Prince William has recalled how his late mother Princess Diana took him to a shelter for homeless people when he was just 11 years old, saying how the visit opened his eyes to how others lived a different life to him.
In an extract from a documentary about his efforts to end homelessness to be broadcast this week, the heir to the British throne said how Diana introduced him and his younger brother Prince Harry to the cause as part of her determination to raise wider awareness of social issues from AIDS to mental health, Reuters said.
"I'd never been to anything like that before, and I was a bit anxious as to what to expect. My mother went about her usual part of making everyone feel relaxed and having a laugh and joking with everyone," William said of the 1993 visit to The Passage charity in London.
Last June, the elder son of King Charles launched a five-year project "Homewards" which he said was inspired by Diana.
Homeless charities say it is hard to know exactly how many people are living on the streets but statistics released this month said 178,560 households were assessed as homeless in England in 2023-24, up 12.3% on the year before.

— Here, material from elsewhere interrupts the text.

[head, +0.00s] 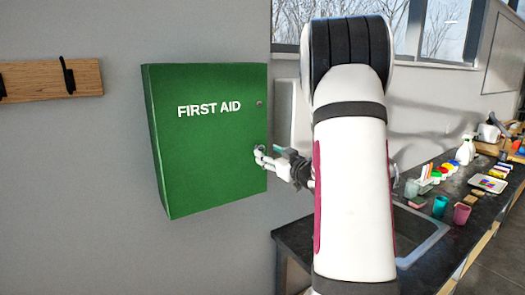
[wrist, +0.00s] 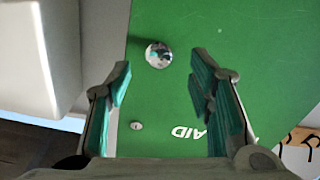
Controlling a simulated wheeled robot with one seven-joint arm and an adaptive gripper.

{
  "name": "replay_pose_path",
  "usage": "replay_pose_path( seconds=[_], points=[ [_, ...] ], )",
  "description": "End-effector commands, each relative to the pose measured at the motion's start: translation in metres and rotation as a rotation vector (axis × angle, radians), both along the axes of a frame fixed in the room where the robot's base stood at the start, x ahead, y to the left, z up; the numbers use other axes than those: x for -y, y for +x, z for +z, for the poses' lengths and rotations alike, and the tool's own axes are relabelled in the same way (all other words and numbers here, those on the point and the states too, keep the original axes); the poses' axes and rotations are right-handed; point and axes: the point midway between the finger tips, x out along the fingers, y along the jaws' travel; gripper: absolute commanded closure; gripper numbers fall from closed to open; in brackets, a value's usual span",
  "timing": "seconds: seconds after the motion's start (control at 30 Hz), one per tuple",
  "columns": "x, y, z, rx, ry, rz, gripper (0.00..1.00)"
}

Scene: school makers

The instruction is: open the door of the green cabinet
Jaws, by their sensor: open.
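The green cabinet (head: 205,150), marked FIRST AID, hangs on the grey wall left of my arm, and its door looks shut. Its door also fills much of the wrist view (wrist: 270,40). A round shiny knob (wrist: 158,54) is on the door near its free edge. My gripper (wrist: 160,85) is open, with the knob just beyond and between its fingertips, not gripped. In the head view my gripper (head: 264,155) is at the door's right edge and largely covers the knob. A small lock (head: 259,104) sits higher on the door.
A wooden rail with hooks (head: 50,80) is on the wall to the left. A dark counter (head: 460,235) with a sink (head: 420,240), cups and paints runs along the right. The wall below the cabinet is clear.

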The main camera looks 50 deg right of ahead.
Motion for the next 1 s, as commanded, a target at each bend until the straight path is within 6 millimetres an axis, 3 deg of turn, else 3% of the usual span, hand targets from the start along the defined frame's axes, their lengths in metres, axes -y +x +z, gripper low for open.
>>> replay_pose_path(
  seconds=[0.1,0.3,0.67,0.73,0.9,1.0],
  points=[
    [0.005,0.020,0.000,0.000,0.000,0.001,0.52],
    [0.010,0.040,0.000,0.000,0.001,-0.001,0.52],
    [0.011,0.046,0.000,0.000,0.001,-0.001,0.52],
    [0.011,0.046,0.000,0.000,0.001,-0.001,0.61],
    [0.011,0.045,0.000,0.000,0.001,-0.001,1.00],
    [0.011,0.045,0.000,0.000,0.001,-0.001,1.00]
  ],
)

In focusing on homelessness, William said he was "desperately trying to help people who are in need, and I see that as part of my role".

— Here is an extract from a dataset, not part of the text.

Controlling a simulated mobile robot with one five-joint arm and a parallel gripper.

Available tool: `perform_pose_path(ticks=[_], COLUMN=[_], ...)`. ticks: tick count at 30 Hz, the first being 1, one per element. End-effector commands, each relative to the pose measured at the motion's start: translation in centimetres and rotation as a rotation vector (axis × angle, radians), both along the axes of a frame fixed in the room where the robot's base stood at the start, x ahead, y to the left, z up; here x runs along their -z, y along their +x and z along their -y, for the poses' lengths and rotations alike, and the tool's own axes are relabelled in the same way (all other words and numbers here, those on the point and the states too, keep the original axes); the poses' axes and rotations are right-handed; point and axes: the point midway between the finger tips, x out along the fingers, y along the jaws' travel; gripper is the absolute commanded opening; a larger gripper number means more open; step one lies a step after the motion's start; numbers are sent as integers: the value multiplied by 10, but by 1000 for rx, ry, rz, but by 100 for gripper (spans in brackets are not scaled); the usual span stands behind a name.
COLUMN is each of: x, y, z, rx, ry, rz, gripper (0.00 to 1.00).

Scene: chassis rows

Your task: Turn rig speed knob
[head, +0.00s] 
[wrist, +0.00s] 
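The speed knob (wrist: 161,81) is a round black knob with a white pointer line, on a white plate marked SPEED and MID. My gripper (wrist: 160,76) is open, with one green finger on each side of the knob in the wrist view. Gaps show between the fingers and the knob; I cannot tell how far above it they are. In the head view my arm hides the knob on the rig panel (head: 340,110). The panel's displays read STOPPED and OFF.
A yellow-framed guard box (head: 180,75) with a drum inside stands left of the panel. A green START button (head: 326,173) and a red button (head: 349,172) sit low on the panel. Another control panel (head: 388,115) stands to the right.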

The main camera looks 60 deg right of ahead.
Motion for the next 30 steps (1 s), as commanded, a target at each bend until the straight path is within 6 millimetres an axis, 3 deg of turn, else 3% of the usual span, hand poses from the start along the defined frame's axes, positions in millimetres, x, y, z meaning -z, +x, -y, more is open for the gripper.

He recalled during his visit to The Passage playing chess and chatting with those there.
"That's when it informed me that there are other people out there who don't have the same life as you do," he says in the documentary. "When you're quite small ... you just think life is what you see in front of you. You don't really have concept to look elsewhere.
"And it's when you meet people that I did then who put a different perspective in your head and say ... I was living on the street last night."
The full ITV documentary, "Prince William: We Can End Homelessness", will be shown on Oct. 30 and 31.